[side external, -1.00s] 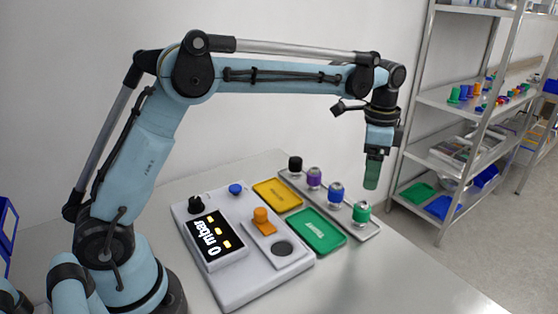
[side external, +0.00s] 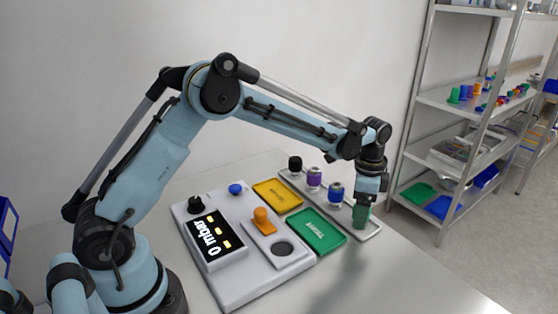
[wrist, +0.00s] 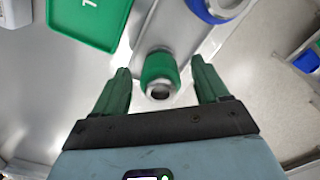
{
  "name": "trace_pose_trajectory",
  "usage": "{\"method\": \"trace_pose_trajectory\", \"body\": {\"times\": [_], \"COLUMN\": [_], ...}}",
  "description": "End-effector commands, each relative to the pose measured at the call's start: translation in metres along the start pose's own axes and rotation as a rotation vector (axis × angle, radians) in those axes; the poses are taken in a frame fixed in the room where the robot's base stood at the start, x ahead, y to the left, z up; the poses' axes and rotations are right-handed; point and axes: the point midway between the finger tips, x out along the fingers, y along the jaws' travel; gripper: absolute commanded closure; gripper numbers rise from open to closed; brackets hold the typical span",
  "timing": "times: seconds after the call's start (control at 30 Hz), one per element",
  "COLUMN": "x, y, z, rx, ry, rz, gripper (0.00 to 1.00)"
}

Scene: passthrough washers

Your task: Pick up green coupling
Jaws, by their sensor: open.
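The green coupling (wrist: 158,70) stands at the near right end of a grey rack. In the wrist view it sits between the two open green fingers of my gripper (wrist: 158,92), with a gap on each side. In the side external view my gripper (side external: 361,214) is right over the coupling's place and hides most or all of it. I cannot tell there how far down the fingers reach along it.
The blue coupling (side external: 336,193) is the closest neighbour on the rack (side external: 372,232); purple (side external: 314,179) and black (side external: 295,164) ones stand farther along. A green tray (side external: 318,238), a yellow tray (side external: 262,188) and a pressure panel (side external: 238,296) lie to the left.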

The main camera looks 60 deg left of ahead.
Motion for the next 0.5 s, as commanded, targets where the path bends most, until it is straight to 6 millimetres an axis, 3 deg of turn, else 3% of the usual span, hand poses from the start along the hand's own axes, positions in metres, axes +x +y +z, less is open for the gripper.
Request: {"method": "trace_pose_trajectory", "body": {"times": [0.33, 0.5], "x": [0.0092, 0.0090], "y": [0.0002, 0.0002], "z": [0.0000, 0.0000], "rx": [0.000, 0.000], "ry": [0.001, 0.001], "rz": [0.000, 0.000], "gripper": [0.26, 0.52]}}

■ ■ ■

All of the lines above should be printed exactly, minus the pictures.

[side external, -1.00s] 
[side external, +0.00s] 
[wrist, +0.00s] 
{
  "name": "trace_pose_trajectory",
  "usage": "{\"method\": \"trace_pose_trajectory\", \"body\": {\"times\": [_], \"COLUMN\": [_], ...}}",
  "description": "End-effector commands, each relative to the pose measured at the call's start: translation in metres along the start pose's own axes and rotation as a rotation vector (axis × angle, radians) in those axes; the poses are taken in a frame fixed in the room where the robot's base stood at the start, x ahead, y to the left, z up; the poses' axes and rotations are right-handed; point and axes: the point midway between the finger tips, x out along the fingers, y along the jaws' travel; gripper: absolute commanded closure; gripper numbers rise from open to closed; brackets hold the typical span",
  "timing": "times: seconds after the call's start (control at 30 Hz), one per element",
  "COLUMN": "x, y, z, rx, ry, rz, gripper (0.00 to 1.00)"
}

Scene: passthrough washers

Your task: Pick up green coupling
Jaws, by their sensor: open.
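The green coupling (wrist: 158,70) stands at the near right end of a grey rack. In the wrist view it sits between the two open green fingers of my gripper (wrist: 158,92), with a gap on each side. In the side external view my gripper (side external: 361,214) is right over the coupling's place and hides most or all of it. I cannot tell there how far down the fingers reach along it.
The blue coupling (side external: 336,193) is the closest neighbour on the rack (side external: 372,232); purple (side external: 314,179) and black (side external: 295,164) ones stand farther along. A green tray (side external: 318,238), a yellow tray (side external: 262,188) and a pressure panel (side external: 238,296) lie to the left.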

The main camera looks 60 deg left of ahead.
Motion for the next 0.5 s, as commanded, targets where the path bends most, until it is straight to 6 millimetres an axis, 3 deg of turn, else 3% of the usual span, hand poses from the start along the hand's own axes, positions in metres, axes +x +y +z, less is open for the gripper.
Request: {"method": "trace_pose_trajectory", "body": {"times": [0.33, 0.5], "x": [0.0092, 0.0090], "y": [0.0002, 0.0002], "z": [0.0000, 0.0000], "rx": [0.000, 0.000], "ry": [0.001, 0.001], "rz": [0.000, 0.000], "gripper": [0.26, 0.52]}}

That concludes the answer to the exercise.